According to the watchdog’s student survey, 9% of white British students experienced racial harassment, compared with 29% of black students and 27% of Asian students.

The report, Tackling Racial Harassment: Universities Challenged, highlighted examples of anti-English sentiment at Scottish and Welsh universities.

A white English member of staff told the inquiry that two Welsh colleagues used a slur when referring to English people: “She was speaking in English and changed to Welsh for that word thinking I wouldn’t understand.
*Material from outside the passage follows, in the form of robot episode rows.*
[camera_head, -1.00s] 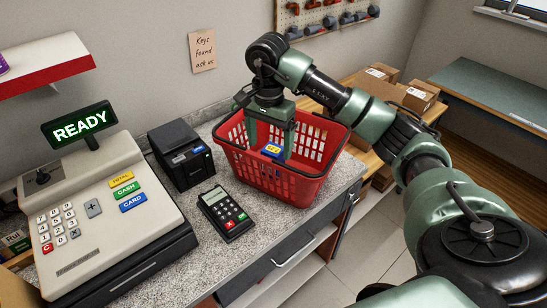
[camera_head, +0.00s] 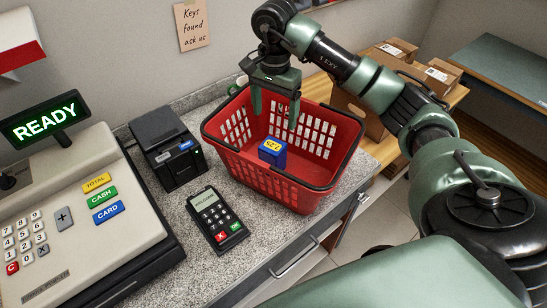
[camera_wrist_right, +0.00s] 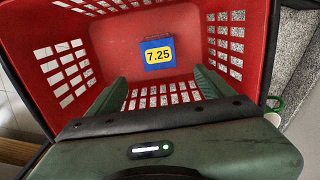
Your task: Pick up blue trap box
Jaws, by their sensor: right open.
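The blue trap box (camera_head: 272,151), with a yellow label, is inside the red basket (camera_head: 285,192) on the counter. In the right wrist view the box (camera_wrist_right: 157,56) shows its label reading 7.25, beyond the fingertips. My right gripper (camera_head: 275,122) is open and empty, its fingers pointing down into the basket above and behind the box, not touching it. In the right wrist view its two green fingers (camera_wrist_right: 158,84) stand wide apart. My left gripper is not in view.
A cash register (camera_head: 75,215) with a READY display, a black printer (camera_head: 166,150) and a card terminal (camera_head: 217,218) stand left of the basket. Cardboard boxes (camera_head: 440,76) sit on a wooden bench at the back right.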

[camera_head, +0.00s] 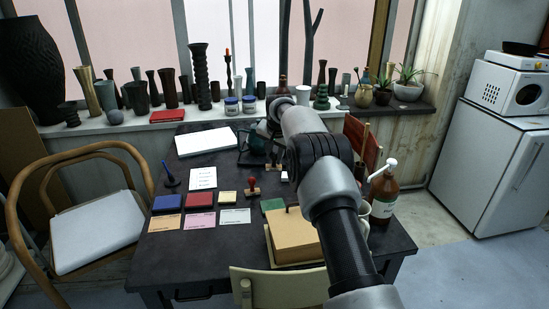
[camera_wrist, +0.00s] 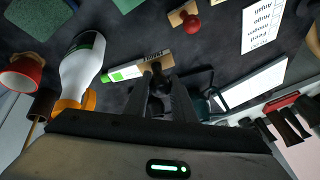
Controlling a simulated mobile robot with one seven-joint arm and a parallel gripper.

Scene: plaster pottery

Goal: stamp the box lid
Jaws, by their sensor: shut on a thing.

I’ve never come across so much racism as when I moved to Wales.”

Heidi Mirza, a visiting professor of race, faith and culture at Goldsmiths, University of London, said the EHRC’s inclusion of anti-British sentiment watered down the impact of racism on people of colour.

“Anti-black, anti-Asian and Islamophobic and antisemetic racism is on a different scale to the anti-English sentiment,” she said. “The experience that the Scottish and the Welsh students might experience will not equate to what skin colour and visible difference means to students on campus.”

Fope Olaleye, the black students’ officer at the National Union of Students, said the EHRC had ignored pleas made at a roundtable event with the inquiry team earlier this year to exclude anti-white harassment from their report.

She tweeted: “I remember sitting at one of the round tables and a bunch of students and myself had to explain in excruciatingly detail that ‘anti-white prejudice’ should have no place in a report on racial harassment but I see we were not listened to.”

She later added: “There was a definite tension with the students in the room who were concerned by how they were defining racism in the report and many of us pressed and challenged it.”

However, Rebecca Hilsenrath, the EHRC chief executive, denied that including anti-white harassment minimised racism against black and minority ethnic staff and students.

She said: “You’re talking about people’s thresholds to life and to employment and to future economic wellbeing. It may be because you’re black or because you’re Welsh in an English university. But often these things are cumulative. You’re away from home and still a young person. And it’s difficult to argue that there are different grades of racism in that sense because clearly we’re looking at an objectively tough outcome for people in terms of what the impact is.”

But Priyamvada Gopal, a reader in the faculty of English at Cambridge University, said this was a false equivalence because it ignored the political and historical context of racism in the UK. She added: “Anti-English sentiment in Wales is emphatically not the same as targeting or disadvantaging black people as a vulnerable minority.”